How to Make Sense of Sales Force Turnover


Imagine a sales leader who's looking over data from exit interviews with salespeople who've left his company in the last year. Among the departing reps, 32% left primarily because of their relationship with their first line manager, 27% left primarily because of inadequate pay, and 21% left primarily because of the lack of promotion opportunities



The question: What should the sales leader do to fix this problem?



Is it time to upgrade the first line managers, enhance pay, revisit promotion opportunities--or some combination of the three?



There's more to the story than meets the eye here. Let's dig a bit deeper and try to understand who is leaving for what reason.



Consider the following additional facts:




60% of the people who left for reason #1 (relationship with manager) and 73% of the people who left for reason #2 (pay) were in the bottom half of performance rankings.
70% of people who left for reason #3 (promotion opportunities) were in the top half of performance rankings.

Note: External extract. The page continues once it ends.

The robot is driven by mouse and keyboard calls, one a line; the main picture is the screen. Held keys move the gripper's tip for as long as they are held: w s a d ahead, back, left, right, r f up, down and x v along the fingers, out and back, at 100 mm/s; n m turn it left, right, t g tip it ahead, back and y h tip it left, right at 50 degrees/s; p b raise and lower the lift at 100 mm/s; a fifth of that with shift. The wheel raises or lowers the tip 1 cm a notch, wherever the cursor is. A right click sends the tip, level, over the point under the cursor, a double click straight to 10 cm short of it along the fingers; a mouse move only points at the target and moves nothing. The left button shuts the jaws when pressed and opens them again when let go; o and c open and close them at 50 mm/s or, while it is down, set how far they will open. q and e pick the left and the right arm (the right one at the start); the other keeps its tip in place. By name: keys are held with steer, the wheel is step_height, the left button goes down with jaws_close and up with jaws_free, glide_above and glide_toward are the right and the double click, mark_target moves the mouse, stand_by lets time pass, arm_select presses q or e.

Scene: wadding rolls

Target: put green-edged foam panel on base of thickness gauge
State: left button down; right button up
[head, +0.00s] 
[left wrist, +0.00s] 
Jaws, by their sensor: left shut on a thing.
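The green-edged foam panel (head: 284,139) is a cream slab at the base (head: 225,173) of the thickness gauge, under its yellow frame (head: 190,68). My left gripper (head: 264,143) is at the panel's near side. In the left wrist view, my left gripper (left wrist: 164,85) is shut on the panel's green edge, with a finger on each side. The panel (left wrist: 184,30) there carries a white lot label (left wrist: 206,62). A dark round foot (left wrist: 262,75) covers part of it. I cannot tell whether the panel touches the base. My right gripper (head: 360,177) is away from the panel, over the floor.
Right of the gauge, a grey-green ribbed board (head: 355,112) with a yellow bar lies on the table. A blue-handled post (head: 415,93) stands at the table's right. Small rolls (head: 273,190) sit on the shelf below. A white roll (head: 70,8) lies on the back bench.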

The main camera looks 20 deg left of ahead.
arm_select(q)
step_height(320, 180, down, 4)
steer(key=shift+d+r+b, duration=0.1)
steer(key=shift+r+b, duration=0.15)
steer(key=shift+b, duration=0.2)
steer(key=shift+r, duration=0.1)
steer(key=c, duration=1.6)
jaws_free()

Most of the salespeople who left because of pay and first line managers were bottom-half performers. Companies often hope that low performers will find better opportunities elsewhere, so this turnover isn't necessarily a problem. Indeed, perhaps the current pay plan and managers are having exactly the desired effect.



Promotion opportunities, on the other hand, may need attention if the company hopes to hold on to more top-half performers.



Turnover statistics only become useful when they are linked to salespeople's current performance and future potential. Current performance is visible in most sales forces using metrics such as territory sales growth and quota attainment. Future potential is more opaque, but is usually assessed by managers through the performance management and review process. Salespeople who depart will fall into one of the following three performance segments. You'll want to implement different solutions, depending on which segments account for high levels of turnover.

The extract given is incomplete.